DUKE (US) —When teachers use popular movies to teach history, Hollywood’s inaccuracies can hurt students’ ability to separate truth from fiction, say researchers.
For example, when the 3-D version of the 1997 blockbuster film Titanic is re-released in theaters April 4, expect to see First Officer William Murdoch shooting two men and committing suicide by gunshot. But in reality, surviving crew members said Murdoch was last seen trying to launch lifeboats and is believed to have died in the water.
The Duke University study finds that asking students to look for historical errors can backfire, and they can end up learning and remembering inaccurate details alongside the accurate.
“These films represent a double-edged sword because students will often remember whatever information is in them, regardless of whether it is true or false,” says Andrew Butler, a postdoctoral researcher in Duke’s psychology department and co-author of the study, published in the journal Applied Cognitive Psychology.

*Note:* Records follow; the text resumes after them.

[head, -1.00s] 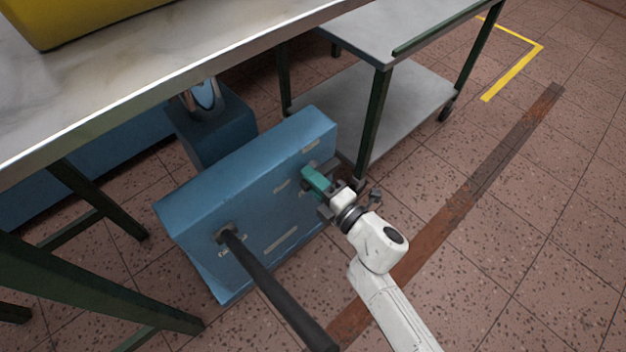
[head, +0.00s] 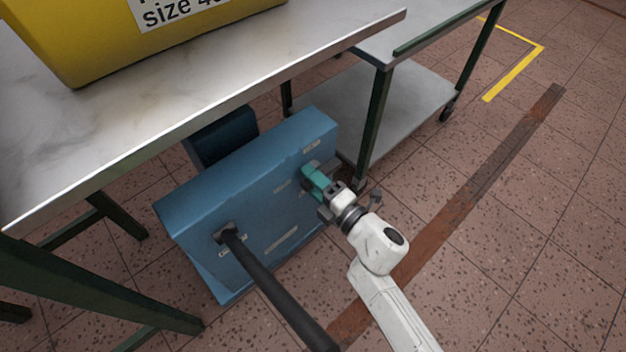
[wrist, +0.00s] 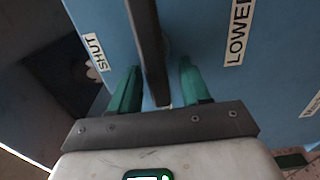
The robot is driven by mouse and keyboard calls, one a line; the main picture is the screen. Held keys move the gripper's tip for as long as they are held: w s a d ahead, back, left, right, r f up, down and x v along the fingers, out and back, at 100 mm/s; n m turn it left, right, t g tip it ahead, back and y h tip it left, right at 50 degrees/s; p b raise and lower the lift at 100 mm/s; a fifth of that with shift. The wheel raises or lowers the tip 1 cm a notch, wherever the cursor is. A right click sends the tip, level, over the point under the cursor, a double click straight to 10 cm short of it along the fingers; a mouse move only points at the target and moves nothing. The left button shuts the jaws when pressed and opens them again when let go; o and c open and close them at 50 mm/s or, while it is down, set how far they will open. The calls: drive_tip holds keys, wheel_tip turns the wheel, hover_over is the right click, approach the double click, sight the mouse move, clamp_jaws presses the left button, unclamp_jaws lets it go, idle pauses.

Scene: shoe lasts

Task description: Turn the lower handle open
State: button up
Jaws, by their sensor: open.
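My gripper (head: 318,182) with green fingers is at the right part of the front of a blue box (head: 255,200), under the table edge. In the wrist view the gripper (wrist: 160,78) is open, with one finger on each side of a dark bar, the lower handle (wrist: 150,45). I cannot tell whether either finger touches it. The label LOWER (wrist: 239,30) is to the right of the bar and the label SHUT (wrist: 95,52) to its left. In the head view my gripper mostly hides this handle.
A long dark bar (head: 275,290) sticks out from the box's left part towards me. A pale table (head: 150,130) bearing a yellow bin (head: 130,40) overhangs the box. A grey cart (head: 410,105) stands behind at right. Open tiled floor (head: 540,230) lies to the right.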

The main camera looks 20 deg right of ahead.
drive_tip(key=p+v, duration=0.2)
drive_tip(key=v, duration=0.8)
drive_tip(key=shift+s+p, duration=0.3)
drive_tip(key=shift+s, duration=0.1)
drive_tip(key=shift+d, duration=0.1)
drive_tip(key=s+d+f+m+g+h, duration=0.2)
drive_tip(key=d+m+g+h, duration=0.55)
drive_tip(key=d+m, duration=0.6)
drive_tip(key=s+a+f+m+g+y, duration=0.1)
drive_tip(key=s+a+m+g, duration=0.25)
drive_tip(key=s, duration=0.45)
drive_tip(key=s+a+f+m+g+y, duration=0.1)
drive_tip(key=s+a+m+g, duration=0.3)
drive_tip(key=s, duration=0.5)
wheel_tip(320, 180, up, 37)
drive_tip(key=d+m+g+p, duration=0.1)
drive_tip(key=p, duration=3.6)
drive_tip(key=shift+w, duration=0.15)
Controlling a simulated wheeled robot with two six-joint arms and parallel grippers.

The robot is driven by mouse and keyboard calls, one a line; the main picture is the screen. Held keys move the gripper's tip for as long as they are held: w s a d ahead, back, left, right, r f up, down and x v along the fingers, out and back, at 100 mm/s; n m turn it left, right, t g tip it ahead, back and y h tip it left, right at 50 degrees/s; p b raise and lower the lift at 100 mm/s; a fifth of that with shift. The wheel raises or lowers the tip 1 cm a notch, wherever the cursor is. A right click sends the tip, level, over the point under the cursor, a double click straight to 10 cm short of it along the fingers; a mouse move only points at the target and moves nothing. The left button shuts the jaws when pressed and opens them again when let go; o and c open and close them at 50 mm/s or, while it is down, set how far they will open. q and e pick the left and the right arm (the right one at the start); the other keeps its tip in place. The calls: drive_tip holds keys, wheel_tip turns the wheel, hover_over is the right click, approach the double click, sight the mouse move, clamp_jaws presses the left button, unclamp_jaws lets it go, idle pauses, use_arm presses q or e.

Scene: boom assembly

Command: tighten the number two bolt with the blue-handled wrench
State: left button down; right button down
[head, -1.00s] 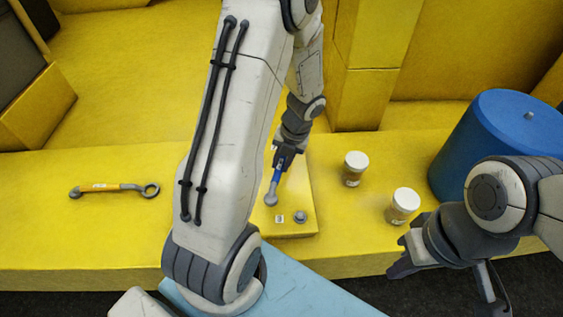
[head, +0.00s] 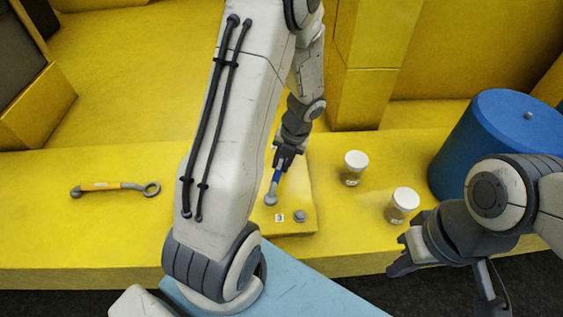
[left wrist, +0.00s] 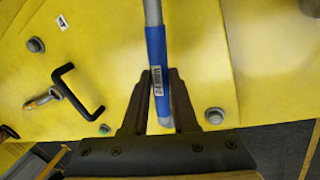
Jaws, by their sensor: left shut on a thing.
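The blue-handled wrench (head: 277,179) is in my left gripper (head: 284,158), above the yellow block in the middle of the head view. The gripper is shut on its blue handle, which also shows between the fingers in the left wrist view (left wrist: 157,62). The wrench's grey head (head: 270,199) is low at the block; whether it sits on a bolt is hidden. A grey bolt (head: 299,216) stands right of the head, with a small number label (head: 279,217) beside it. I cannot identify bolt number two. My right gripper (head: 445,287) is open and empty at lower right.
An orange-handled wrench (head: 115,187) lies on the yellow bench at left. Two white-lidded jars (head: 354,167) (head: 403,205) and a blue drum (head: 500,150) stand at right. The left wrist view shows a black bracket handle (left wrist: 72,92) and other bolts (left wrist: 35,45) (left wrist: 214,116).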

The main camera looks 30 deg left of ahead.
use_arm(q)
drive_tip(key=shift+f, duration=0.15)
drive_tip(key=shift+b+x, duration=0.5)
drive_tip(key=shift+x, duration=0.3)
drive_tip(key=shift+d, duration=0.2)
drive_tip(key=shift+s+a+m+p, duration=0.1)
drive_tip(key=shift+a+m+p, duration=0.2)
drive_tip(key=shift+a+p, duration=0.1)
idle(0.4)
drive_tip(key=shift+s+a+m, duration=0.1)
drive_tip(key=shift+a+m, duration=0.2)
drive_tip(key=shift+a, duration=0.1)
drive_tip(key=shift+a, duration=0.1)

For the research, 36 Duke undergraduates examined nine texts of 800 words each about a historical event or figure. They also watched nine five-minute clips from corresponding major motion pictures.
The students detected only 35 percent of the inaccuracies presented by the films. And those who were asked to detect the inaccuracies in the films learned just as much incorrect information as students who were merely told to watch them.
The historical inaccuracies in movies used in the research included:
- The film Glory tells the story of the 54th Massachusetts Infantry in the Civil War. Most of the individuals depicted in the film were former slaves from the South. However, most of the recruits in the regiment were actually freemen from Massachusetts and other Northern states.
- The film Amadeus presents Mozart as being a childish and vulgar person. However, there is no evidence that Mozart behaved this way in public. On the contrary, Mozart is thought to have displayed impeccable manners in the presence of royalty and acted professionally with colleagues.
“Unfortunately, students aren’t very good at catching the major historical inaccuracies in popular films, even when explicitly asked to do so,” says Sharda Umanath, a doctoral student in Duke’s psychology department and lead author of the study. “The difficulty of detecting the errors makes informing students about what exactly the inaccuracies are in a film absolutely vital to the learning process.”
She says the key to ensuring that students learned correct information is for teachers to provide feedback after students attempted to detect the major historical errors. Then, they learned more correct information and almost no inaccuracies.
Students also learned correct information better when they were more interested in the historical texts and movies, the study found.